We defined a low-cost robot as one that uses minimal hardware while still delivering the same level of action performance. To keep the system lightweight enough to run on a Jetson Orin Nano, we chose Hugging Face’s SmolVLA, a 450M-parameter model. We avoided adding a mobile base or designing a new gripper, instead making minimal modifications such as attaching a strip of Velcro to the robot’s existing gripper, and tasked the robot with pushing a button to rotate a dish—a common instrument in many Asian restaurants. This low-cost approach introduced two main challenges: SmolVLA’s small size is not ideal for long-horizon behaviors, and pushing a button while holding a container demands precise contact-rich manipulation.

To address these challenges, we structured the task so a small model could execute it reliably. The first hurdle was long-horizon behavior: we broke the overall action into four clear steps—Grab, Tilt, Press, and Place—and trained Sprinkle so that transitions between stages were seamless. The second challenge was contact-rich manipulation: the button controlled a rotating plate that only moved after the press was released, creating ambiguity for the model since there was no immediate visual cue. To solve this, we added a proximity-triggered red LED “eye glow” to the pumpkin-shaped button, giving the policy a clear signal that the press had succeeded and allowing Sprinkle to complete the sequence reliably on both Jetson Thor and Orin Nano.

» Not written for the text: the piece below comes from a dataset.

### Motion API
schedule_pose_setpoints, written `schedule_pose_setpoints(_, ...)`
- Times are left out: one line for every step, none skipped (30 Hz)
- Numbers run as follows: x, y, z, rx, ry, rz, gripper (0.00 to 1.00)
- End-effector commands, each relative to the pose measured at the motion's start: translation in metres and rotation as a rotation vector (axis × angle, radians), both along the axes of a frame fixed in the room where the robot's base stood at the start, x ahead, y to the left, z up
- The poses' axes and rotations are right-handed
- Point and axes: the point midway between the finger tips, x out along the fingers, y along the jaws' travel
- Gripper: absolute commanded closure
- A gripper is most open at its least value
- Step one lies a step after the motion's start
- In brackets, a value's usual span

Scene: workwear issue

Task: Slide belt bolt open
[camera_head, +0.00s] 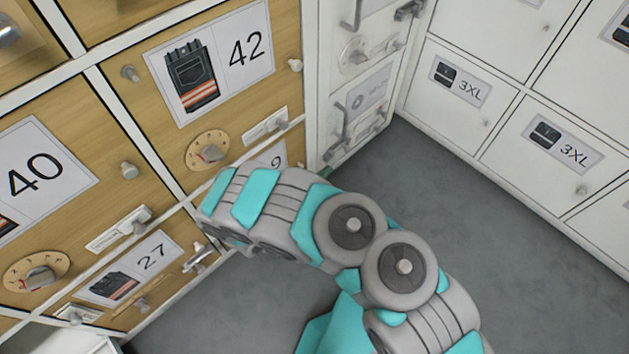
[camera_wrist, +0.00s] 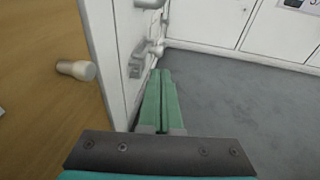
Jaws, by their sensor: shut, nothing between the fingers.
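The narrow white cabinet front in the middle has a label with a round, coiled shape (camera_head: 364,101) that looks like a belt. Below it are a grey bar handle (camera_head: 341,130) and small metal bolt-like hardware (camera_head: 371,134). In the wrist view, grey hardware (camera_wrist: 153,48) stands out from this white front, just beyond my fingertips. My gripper (camera_wrist: 160,72) has two green fingers pressed together with nothing between them. Its tips point at the lower part of the white front; I cannot tell whether they touch it. In the head view my arm hides most of the gripper.
Wooden doors with numbers such as 42 (camera_head: 246,48) and 27 (camera_head: 151,258) stand at left, with knobs and dials. A wooden door's knob (camera_wrist: 77,69) is left of my fingers. White 3XL lockers (camera_head: 469,89) stand at right. The grey floor (camera_head: 470,215) is clear.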

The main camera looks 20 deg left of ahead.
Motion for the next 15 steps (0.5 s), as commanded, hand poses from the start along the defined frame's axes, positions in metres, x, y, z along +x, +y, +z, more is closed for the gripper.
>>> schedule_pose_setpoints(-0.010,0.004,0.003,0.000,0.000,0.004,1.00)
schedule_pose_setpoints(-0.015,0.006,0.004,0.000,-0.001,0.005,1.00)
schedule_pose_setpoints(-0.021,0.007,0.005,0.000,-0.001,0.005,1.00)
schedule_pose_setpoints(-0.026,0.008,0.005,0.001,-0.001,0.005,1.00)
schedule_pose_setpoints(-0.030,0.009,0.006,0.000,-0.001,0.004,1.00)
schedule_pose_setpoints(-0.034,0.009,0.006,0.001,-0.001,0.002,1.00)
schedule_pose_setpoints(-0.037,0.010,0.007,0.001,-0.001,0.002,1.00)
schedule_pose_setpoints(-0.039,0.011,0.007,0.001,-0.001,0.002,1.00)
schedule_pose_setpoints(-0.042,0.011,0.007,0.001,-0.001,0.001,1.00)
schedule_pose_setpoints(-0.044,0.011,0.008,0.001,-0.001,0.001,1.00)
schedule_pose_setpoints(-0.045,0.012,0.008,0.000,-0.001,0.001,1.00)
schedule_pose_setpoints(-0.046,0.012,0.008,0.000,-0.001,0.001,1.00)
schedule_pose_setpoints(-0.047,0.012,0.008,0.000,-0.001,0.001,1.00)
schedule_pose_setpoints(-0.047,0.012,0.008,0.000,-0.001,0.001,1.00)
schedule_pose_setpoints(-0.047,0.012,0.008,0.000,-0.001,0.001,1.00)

We also refined the setup to reduce noise and improve robustness—diversifying container poses, removing visual distractions, stabilizing lighting, and leveraging motion cues from the rotating plate. A playful yet effective tweak reversed the typical grasping order: keeping the gripper open until alignment naturally occurred, simplifying the motion and improving consistency. Judges highlighted our subtask decomposition as highly effective and praised the glowing-eye cue as a creative, practical solution. By the end, Sprinkle executed the full sequence reliably, demonstrating how weeks of iteration coalesced into smooth, contact-rich performance.

In summary, Sprinkle grew out of a practical kitchen use case, powered by lightweight VLAs, systematic data collection, and a few empirical tricks to help the model learn. Despite its success, challenges remain—visual cues alone are still limited for depth perception, and it isn’t feasible to outfit a kitchen with cameras everywhere. Moreover, truly reliable contact-rich manipulation may require tactile feedback rather than purely vision-based cues. Therefore, our next goal is a more tactile task: inserting wires into an electric harness while interpreting rich sensory feedback. We’re eager to push the system further in both software and hardware, building on lessons from the hackathon and the MRSD program that first inspired us to tackle ambitious robotics challenges. We also hope to connect with others exploring similar problems or contributing to contact-rich manipulation research—if this sparks your curiosity, we’d love to collaborate.